Only the lines starting at the one with "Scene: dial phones" and ending at the one with "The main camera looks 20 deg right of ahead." should be copied, exactly and with both ends kept.

[LISTED RECORDS]

★ ★ ★ ★

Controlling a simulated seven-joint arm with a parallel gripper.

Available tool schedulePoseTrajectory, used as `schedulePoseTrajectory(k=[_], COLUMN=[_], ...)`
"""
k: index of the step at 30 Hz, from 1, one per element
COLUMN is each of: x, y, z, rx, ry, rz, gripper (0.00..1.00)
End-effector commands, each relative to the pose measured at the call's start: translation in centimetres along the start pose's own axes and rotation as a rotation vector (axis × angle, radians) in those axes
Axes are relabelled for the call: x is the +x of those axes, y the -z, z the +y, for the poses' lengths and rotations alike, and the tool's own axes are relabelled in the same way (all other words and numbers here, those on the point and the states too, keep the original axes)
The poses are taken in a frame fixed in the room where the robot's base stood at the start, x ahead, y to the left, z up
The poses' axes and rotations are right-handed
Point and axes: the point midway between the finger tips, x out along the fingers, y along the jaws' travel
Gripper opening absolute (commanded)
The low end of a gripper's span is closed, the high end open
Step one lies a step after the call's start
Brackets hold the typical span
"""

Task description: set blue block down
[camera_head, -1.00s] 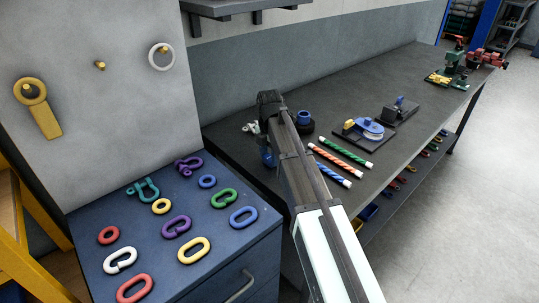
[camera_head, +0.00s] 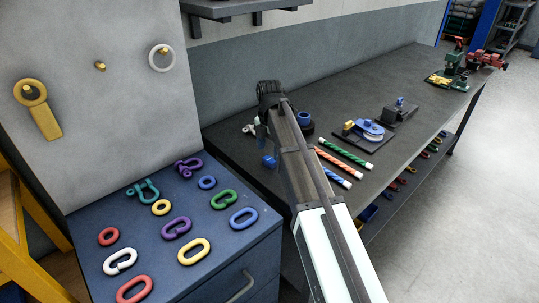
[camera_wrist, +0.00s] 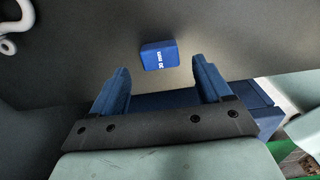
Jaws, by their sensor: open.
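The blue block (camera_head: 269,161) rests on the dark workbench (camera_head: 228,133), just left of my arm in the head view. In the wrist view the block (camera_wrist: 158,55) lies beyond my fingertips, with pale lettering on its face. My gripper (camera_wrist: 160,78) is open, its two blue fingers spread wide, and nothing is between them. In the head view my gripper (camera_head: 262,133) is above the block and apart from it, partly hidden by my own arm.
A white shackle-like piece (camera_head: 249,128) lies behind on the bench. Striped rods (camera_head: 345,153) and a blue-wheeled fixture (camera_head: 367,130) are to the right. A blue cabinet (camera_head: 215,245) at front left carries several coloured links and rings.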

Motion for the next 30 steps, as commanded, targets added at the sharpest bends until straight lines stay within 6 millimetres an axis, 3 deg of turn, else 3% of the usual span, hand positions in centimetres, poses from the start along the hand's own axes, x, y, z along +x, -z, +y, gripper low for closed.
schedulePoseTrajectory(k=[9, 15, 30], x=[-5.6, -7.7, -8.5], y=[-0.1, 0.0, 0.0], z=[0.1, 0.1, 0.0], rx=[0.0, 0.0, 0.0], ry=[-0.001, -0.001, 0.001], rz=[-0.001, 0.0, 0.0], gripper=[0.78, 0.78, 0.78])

★ ★ ★ ★

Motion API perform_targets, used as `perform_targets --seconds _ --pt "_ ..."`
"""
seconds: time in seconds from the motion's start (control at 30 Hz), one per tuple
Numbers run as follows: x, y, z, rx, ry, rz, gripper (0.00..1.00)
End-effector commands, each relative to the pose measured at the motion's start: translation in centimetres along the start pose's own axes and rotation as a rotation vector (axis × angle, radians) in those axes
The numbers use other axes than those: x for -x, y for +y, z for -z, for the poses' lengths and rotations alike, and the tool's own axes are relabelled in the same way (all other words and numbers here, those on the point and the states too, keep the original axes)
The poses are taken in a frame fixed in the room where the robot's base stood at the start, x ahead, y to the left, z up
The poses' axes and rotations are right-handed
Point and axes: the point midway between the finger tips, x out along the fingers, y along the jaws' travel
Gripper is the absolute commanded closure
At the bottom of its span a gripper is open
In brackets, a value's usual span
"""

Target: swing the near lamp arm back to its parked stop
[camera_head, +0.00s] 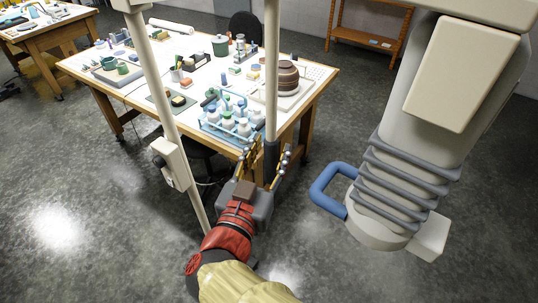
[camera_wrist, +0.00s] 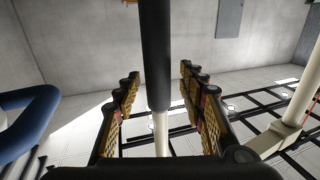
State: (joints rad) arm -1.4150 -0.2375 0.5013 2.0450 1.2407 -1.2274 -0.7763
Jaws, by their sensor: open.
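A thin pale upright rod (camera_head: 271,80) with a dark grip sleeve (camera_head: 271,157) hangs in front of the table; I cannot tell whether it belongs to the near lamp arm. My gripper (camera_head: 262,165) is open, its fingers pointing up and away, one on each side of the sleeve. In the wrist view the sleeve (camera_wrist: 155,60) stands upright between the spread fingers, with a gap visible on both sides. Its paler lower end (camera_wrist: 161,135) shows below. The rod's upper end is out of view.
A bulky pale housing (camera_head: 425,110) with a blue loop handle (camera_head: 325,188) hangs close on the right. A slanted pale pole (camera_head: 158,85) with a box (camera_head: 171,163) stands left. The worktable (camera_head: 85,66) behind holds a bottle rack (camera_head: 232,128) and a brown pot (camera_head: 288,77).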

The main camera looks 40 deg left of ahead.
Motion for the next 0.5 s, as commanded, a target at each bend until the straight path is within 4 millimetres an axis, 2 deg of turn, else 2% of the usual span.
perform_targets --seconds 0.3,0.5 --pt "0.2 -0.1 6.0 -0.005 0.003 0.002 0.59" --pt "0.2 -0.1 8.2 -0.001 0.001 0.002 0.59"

★ ★ ★ ★

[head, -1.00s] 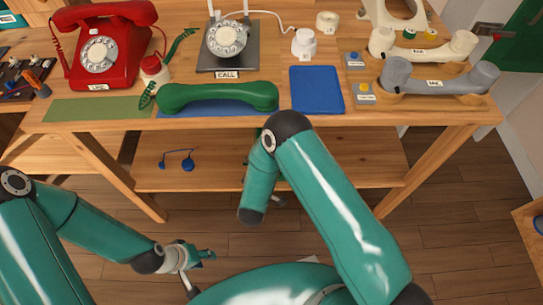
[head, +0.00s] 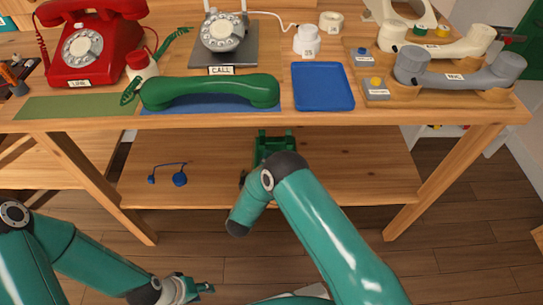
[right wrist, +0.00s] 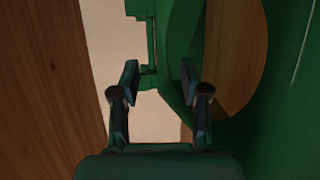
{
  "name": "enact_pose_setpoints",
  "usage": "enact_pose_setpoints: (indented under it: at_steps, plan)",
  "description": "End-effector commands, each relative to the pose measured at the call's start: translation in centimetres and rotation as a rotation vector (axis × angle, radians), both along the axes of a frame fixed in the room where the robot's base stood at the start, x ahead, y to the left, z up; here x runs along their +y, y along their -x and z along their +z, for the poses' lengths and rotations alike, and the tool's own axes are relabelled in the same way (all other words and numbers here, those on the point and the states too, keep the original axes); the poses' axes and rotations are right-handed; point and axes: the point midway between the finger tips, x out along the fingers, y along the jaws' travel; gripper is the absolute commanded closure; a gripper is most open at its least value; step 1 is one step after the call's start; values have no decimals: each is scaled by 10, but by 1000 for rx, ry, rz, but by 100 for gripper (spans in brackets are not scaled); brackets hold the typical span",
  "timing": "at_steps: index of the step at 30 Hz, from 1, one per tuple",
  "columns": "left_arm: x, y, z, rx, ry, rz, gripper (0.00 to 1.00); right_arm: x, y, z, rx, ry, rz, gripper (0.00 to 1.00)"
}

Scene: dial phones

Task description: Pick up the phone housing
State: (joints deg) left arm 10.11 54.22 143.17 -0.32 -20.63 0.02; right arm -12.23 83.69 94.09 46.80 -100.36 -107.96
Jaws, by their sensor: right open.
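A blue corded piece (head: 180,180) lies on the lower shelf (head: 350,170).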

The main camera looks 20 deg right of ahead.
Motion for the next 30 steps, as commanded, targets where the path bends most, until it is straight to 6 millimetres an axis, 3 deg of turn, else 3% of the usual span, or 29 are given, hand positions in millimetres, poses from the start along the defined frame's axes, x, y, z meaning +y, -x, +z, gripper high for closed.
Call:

★ ★ ★ ★

[WRITTEN SOLUTION]
Scene: dial phones

Task description: Pick up the phone housing
State: (joints deg) left arm 10.11 54.22 143.17 -0.32 -20.63 0.02; right arm -12.23 83.69 94.09 46.80 -100.36 -107.96
Jaws, by their sensor: right open.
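A blue corded piece (head: 180,180) lies on the lower shelf (head: 350,170).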

The main camera looks 20 deg right of ahead.

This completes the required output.